§ **PROBLEM DESCRIPTION**
Give back exactly the lines from the one with "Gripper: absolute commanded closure" through the one with "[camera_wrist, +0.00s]", inclusive, without the images.
----------------------------------------
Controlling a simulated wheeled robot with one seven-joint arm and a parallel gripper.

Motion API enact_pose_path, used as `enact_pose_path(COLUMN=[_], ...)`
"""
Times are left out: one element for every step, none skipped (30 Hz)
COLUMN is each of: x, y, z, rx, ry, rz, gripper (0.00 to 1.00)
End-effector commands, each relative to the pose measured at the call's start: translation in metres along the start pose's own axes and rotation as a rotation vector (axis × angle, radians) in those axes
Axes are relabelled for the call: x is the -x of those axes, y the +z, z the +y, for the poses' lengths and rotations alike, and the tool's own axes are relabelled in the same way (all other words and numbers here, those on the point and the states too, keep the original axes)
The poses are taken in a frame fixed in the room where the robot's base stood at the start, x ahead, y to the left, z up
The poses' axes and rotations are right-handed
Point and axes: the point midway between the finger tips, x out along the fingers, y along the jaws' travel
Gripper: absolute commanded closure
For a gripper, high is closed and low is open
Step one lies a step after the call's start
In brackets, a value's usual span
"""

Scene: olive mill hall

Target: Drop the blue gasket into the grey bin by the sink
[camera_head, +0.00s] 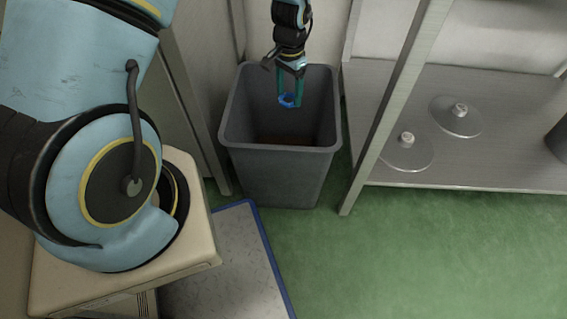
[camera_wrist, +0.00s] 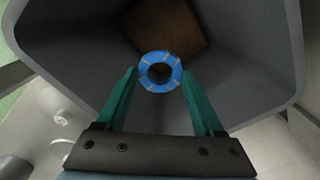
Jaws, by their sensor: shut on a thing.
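The blue gasket (camera_head: 287,101) is a small ring held at the tips of my gripper (camera_head: 290,95). In the wrist view the gasket (camera_wrist: 160,72) shows between the two teal fingers of my gripper (camera_wrist: 160,80), with pale marks on its face. The grey bin (camera_head: 282,178) stands upright on the floor, open at the top. The gripper points down over the bin's opening, and the gasket appears within the rim's outline. In the wrist view the bin's inner wall (camera_wrist: 245,50) surrounds the gasket, and a brown patch (camera_wrist: 163,28) shows at the bottom.
A metal rack with a low shelf (camera_head: 480,165) stands right of the bin and holds lidlike discs (camera_head: 457,116). Its upright (camera_head: 395,100) rises close beside the bin. Green floor (camera_head: 430,250) is clear in front. A blue-edged pale panel (camera_head: 225,260) lies at lower left.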

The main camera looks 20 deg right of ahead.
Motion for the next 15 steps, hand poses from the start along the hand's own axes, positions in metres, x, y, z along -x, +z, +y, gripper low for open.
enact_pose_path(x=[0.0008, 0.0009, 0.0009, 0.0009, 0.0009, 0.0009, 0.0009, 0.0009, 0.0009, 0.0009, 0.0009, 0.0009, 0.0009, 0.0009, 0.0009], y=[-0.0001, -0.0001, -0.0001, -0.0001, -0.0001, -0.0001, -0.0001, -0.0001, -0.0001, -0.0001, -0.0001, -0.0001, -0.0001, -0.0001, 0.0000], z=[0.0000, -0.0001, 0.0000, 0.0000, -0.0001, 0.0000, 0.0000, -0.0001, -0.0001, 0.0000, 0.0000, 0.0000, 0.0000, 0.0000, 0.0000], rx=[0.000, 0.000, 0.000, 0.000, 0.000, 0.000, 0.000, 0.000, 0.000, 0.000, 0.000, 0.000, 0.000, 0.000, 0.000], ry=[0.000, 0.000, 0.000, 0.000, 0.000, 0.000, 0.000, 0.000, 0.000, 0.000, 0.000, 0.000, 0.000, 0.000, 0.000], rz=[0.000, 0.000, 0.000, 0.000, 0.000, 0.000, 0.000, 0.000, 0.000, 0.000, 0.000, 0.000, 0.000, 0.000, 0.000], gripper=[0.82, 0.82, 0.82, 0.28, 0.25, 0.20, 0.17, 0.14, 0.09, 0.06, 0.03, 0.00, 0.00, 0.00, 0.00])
----------------------------------------
§ **ANSWER TO THIS PROBLEM**
Gripper: absolute commanded closure
For a gripper, high is closed and low is open
Step one lies a step after the call's start
In brackets, a value's usual span
"""

Scene: olive mill hall

Target: Drop the blue gasket into the grey bin by the sink
[camera_head, +0.00s] 
[camera_wrist, +0.00s] 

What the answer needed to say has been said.